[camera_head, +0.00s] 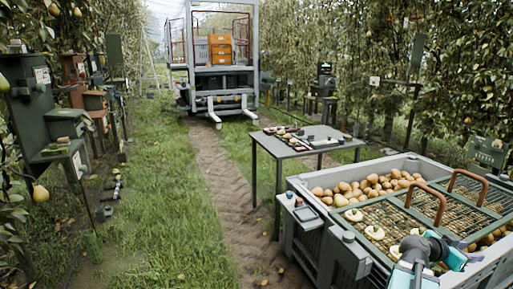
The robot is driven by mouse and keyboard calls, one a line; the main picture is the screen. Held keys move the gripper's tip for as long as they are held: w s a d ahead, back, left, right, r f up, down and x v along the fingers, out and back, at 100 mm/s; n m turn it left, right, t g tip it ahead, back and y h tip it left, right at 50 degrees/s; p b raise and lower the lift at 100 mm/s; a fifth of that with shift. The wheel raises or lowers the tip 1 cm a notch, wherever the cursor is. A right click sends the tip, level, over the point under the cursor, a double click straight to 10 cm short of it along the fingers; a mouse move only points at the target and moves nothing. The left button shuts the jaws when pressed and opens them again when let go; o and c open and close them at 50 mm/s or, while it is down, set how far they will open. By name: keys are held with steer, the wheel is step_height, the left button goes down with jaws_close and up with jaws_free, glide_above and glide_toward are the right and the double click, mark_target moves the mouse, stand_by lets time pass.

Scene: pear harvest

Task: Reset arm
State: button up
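My arm shows at the lower right, with a pale link, a dark joint and teal parts. The end of it, with my gripper (470,257), is low over the near right part of the large grey bin (330,213). The fingers are small and partly hidden, so I cannot tell whether they are open or shut, or whether they hold anything. Pears (372,186) fill the back of the bin. Mesh trays (391,222) with brown handles lie across its top, and a few pale round pieces rest on them near my arm.
A grey table (310,132) with small items stands behind the bin. A wheeled platform (222,80) with orange crates (220,48) is farther back. Green boxes on posts (36,120) and pear trees line the left. The grass and dirt path (222,180) between is mostly open.

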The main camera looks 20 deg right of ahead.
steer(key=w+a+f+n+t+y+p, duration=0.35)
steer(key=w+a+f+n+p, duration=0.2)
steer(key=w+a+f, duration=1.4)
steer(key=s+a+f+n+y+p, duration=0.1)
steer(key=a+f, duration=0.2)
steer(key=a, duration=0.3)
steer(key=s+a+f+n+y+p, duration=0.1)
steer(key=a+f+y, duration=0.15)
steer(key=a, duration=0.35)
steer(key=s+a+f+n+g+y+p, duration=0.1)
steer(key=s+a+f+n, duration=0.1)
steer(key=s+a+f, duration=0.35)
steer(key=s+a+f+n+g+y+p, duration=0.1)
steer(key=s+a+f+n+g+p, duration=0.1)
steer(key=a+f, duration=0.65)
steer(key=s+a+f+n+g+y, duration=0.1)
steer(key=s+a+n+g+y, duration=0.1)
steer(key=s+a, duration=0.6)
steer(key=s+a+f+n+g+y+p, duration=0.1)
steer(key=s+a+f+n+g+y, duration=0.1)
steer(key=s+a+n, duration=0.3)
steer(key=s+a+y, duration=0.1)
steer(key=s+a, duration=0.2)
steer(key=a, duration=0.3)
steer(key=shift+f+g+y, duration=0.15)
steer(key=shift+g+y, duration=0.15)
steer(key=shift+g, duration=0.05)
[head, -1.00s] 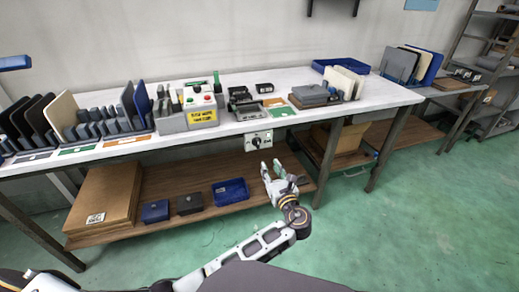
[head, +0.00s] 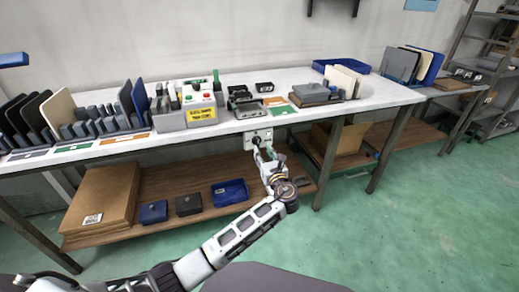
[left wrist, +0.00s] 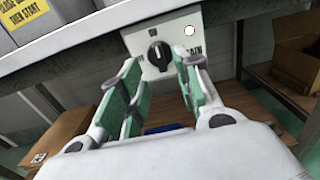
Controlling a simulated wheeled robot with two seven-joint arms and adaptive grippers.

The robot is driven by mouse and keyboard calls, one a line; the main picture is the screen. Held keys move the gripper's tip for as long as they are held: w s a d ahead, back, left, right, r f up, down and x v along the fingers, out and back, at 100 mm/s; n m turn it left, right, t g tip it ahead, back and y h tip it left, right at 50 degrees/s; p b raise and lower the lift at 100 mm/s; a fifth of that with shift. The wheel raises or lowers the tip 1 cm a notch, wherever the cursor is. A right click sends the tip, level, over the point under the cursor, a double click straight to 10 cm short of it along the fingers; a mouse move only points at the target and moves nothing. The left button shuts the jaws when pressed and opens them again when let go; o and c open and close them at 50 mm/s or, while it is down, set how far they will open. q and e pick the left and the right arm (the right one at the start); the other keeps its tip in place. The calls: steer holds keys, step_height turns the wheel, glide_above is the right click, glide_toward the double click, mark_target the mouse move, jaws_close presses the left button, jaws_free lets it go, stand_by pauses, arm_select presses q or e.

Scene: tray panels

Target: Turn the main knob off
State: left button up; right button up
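The main knob (left wrist: 159,56) is a black rotary knob with a pale mark near its top. It sits on a light switch plate (left wrist: 178,31) fixed to the table's front edge; the plate also shows in the head view (head: 258,135). Lettering above the knob seems to read "ON"; the other lettering is partly hidden by my fingers. My left gripper (left wrist: 164,75) is open, its green-padded fingers on either side of the knob in the picture, with a gap to each side. In the head view my left gripper (head: 263,153) is right at the plate and hides its lower part. My right gripper is not in view.
The white table (head: 235,127) carries a control box (head: 198,97) with buttons and a yellow sign, tray panels in racks, and a blue tray (head: 340,68). The lower shelf holds a cardboard box (head: 100,200) and a blue bin (head: 230,192). Green floor in front is clear.

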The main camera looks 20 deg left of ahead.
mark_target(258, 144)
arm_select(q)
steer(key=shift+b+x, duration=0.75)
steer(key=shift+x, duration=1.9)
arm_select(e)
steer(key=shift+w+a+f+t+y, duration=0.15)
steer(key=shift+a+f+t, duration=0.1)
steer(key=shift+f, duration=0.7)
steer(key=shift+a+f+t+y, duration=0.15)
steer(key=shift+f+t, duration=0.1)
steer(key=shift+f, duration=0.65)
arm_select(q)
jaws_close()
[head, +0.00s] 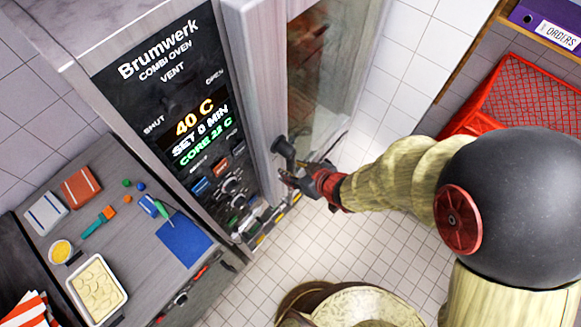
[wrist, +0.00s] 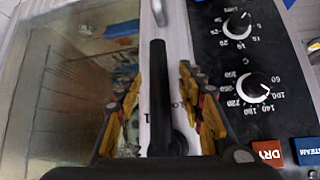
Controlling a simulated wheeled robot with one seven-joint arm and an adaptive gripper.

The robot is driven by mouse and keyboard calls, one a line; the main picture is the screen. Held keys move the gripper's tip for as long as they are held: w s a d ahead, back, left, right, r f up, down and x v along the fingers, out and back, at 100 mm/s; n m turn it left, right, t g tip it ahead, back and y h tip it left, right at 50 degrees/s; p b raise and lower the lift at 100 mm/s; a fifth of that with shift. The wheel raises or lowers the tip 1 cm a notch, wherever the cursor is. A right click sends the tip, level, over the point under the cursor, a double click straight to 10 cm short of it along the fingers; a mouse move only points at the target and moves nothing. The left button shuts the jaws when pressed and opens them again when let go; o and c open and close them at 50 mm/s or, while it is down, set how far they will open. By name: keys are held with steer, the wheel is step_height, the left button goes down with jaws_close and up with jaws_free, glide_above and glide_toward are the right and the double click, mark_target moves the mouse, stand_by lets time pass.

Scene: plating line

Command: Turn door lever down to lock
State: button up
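The oven door lever (head: 284,150) is a black handle on the front of the combi oven (head: 240,60), at the door's edge. In the wrist view the lever (wrist: 158,85) runs lengthwise up the picture, between the two fingers of my gripper (wrist: 160,76). The fingers are spread, with a visible gap on each side of the lever. In the head view my gripper (head: 303,182) is close to the lever, low on the oven front. The glass oven door (wrist: 75,80) lies left of the lever. The lever's base is partly hidden by the gripper.
The control panel (head: 185,110) with knobs and a lit display reading 40 C is left of the lever. A counter (head: 130,230) with a blue mat (head: 184,240) and a tray (head: 97,290) stands at left. A red crate (head: 520,85) is at right. Tiled floor is open below.

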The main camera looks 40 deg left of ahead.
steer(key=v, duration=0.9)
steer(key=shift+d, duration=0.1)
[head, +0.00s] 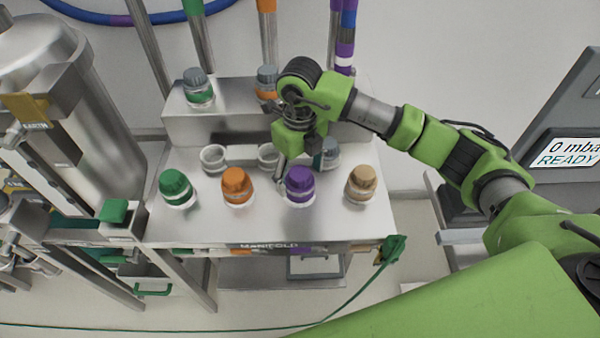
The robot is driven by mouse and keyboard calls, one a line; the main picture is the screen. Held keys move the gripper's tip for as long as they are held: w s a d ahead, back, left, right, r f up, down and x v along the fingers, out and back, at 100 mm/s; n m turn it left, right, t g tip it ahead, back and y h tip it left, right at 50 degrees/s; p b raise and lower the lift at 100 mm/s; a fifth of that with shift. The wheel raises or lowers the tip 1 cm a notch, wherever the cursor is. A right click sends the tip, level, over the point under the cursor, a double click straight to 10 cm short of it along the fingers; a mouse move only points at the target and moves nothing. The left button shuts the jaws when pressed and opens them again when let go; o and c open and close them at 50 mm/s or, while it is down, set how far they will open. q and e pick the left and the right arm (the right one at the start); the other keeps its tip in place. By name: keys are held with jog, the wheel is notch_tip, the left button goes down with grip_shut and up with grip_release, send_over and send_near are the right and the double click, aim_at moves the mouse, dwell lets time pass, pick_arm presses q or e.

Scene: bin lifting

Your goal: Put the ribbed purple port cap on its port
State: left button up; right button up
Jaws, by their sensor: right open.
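The purple cap (299,179) sits on a white round base in the front row of the steel manifold bench (220,225). Whether its side is ribbed is too small to tell. My right gripper (283,168) is open and points down just behind and left of the purple cap, apart from it as far as I can see. A purple-banded pipe (345,45) comes down at the back right; the spot below it on the raised step is hidden behind my right arm. My left gripper is not in view.
Green (174,182), orange (236,180) and tan (362,178) caps share the front row. Behind them are white cups (213,157) and a grey-topped piece (328,152). Grey-capped ports with green (199,90) and orange bands stand on the step. A steel tank (80,110) is left.

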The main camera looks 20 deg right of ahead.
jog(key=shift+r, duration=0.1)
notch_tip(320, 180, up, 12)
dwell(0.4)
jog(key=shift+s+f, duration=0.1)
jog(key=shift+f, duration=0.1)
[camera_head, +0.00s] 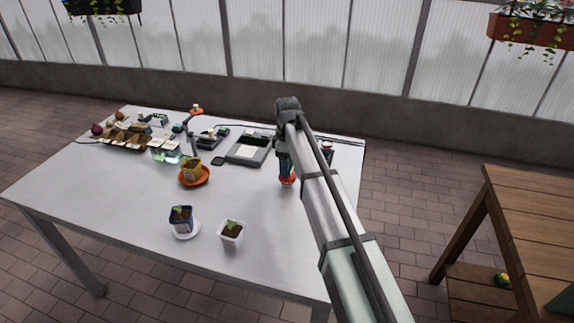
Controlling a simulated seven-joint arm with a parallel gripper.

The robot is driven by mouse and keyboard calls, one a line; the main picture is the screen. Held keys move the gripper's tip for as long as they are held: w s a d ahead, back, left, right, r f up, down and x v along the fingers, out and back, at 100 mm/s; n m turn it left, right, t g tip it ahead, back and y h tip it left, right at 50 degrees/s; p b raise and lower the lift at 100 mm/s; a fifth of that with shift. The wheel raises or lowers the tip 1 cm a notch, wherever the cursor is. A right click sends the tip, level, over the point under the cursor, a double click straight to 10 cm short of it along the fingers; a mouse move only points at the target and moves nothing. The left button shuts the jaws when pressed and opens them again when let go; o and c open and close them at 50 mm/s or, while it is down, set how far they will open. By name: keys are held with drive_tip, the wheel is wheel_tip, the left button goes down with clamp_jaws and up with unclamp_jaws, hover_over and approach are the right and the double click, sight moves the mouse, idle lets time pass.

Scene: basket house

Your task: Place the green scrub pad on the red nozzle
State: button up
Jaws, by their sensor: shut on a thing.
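My gripper (286,171) hangs over the right part of the grey table, partly behind my arm. It is shut on something small that I cannot clearly make out. A small red-orange piece (288,181) shows right at its lower end; it may be the red nozzle, and whether it touches the gripper or lies under it is unclear. I cannot pick out the green scrub pad with certainty. A dark bottle-like thing with some red (327,148) stands just right of my arm.
The front left is clear. A wooden bench (535,225) stands right.

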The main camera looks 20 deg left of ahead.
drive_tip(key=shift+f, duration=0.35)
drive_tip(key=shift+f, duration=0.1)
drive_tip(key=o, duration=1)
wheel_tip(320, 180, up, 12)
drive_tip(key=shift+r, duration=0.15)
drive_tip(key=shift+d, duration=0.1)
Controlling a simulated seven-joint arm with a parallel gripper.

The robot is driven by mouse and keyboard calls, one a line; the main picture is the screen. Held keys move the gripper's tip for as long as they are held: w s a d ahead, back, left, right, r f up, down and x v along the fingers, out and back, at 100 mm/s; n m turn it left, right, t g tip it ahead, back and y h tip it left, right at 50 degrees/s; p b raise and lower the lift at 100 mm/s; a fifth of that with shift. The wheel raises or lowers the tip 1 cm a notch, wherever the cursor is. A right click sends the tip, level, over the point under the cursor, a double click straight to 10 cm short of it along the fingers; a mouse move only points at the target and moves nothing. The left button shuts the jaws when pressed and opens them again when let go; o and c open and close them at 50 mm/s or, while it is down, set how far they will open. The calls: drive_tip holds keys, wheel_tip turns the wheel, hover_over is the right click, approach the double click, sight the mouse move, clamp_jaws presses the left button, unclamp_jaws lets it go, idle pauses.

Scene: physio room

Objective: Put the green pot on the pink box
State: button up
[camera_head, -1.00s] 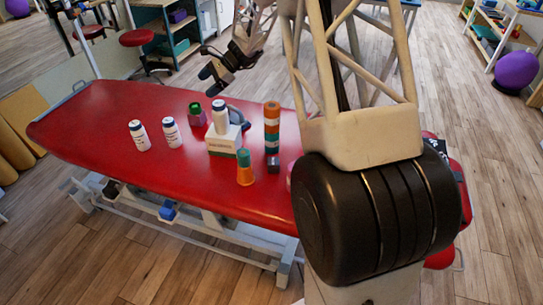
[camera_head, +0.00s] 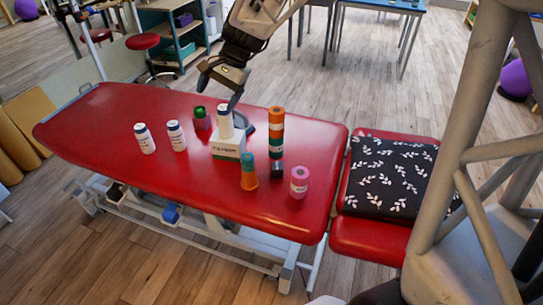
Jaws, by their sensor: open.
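A small green pot (camera_head: 199,111) shows toward the back of the red couch. It appears directly above a small dark pink-purple box (camera_head: 203,124); at this size I cannot tell whether it rests on the box or stands behind it. My gripper (camera_head: 219,91) is open with nothing between its fingers. It hangs above and just behind the green pot and a white bottle (camera_head: 225,122), its fingers pointing down. One fingertip is close to the bottle's top in the picture; I cannot tell whether they touch.
The bottle stands on a white box (camera_head: 228,148). Two white bottles (camera_head: 145,139) (camera_head: 176,136) stand left. The couch's left end (camera_head: 85,125) is clear.

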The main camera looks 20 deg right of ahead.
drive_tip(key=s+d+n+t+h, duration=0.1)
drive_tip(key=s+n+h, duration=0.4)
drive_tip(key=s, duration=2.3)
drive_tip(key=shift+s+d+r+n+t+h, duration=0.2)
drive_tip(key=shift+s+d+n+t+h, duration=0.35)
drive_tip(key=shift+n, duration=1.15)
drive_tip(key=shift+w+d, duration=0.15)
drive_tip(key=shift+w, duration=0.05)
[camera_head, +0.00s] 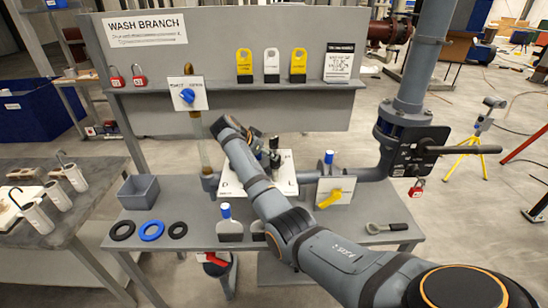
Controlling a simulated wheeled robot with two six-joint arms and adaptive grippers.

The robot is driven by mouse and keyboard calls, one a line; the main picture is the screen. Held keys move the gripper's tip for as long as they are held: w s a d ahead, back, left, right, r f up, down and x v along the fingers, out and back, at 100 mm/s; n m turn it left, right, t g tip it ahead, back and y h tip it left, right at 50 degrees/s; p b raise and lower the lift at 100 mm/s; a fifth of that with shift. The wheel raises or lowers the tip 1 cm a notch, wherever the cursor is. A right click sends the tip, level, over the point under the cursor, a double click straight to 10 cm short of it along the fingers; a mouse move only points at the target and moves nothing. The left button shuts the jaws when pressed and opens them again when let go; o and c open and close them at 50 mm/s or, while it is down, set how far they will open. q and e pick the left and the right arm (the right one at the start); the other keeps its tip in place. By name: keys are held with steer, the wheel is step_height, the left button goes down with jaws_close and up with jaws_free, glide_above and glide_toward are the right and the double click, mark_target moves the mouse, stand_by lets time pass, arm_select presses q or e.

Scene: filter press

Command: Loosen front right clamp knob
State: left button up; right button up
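The white plate (288,172) of the filter unit lies at the centre of the bench, partly covered by my right arm. A small dark upright part (274,157) stands on it beside my forearm. I cannot tell for sure whether it is a clamp knob or part of my gripper. The front right clamp knob cannot be made out. My right arm reaches in from the lower right, across the front of the plate, with its wrist bent near the plate's back left. The right gripper's fingers are hidden or too small to read. My left gripper is not in view.
A yellow-handled valve (333,196) with a blue-capped post stands right of the plate. Rubber rings (151,230) and a grey bin (139,191) are at left. A back panel (215,110) with a tag shelf rises behind.

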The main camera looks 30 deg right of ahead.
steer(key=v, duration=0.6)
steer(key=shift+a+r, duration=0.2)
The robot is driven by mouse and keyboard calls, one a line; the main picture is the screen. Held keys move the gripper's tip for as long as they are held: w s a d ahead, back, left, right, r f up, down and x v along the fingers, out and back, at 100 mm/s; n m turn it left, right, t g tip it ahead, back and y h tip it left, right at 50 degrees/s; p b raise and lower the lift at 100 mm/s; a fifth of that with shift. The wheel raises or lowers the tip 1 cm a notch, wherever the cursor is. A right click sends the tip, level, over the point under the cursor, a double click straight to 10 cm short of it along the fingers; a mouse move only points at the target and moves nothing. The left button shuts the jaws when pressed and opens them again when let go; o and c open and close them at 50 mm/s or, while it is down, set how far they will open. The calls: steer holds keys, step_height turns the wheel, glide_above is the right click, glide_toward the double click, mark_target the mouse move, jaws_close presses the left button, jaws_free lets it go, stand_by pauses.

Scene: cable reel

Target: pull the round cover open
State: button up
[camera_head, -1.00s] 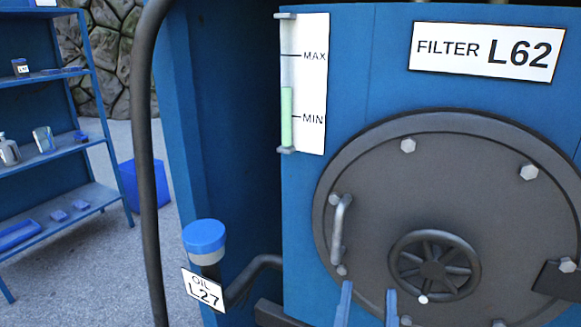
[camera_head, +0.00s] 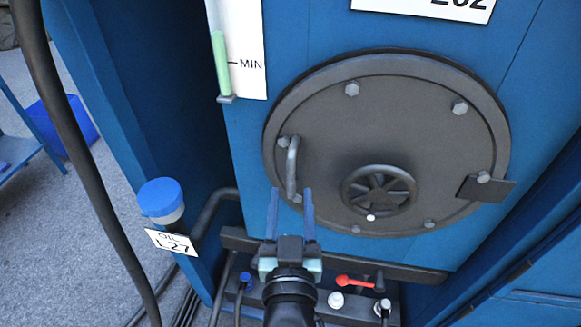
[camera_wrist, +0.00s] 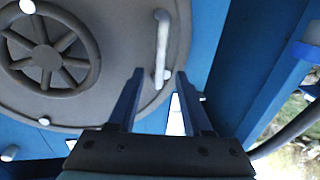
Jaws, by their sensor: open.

● ● ● ●

## Directions for this task
Count the lines above in which the word "grippers" appears, then state only that count.

## Answer
2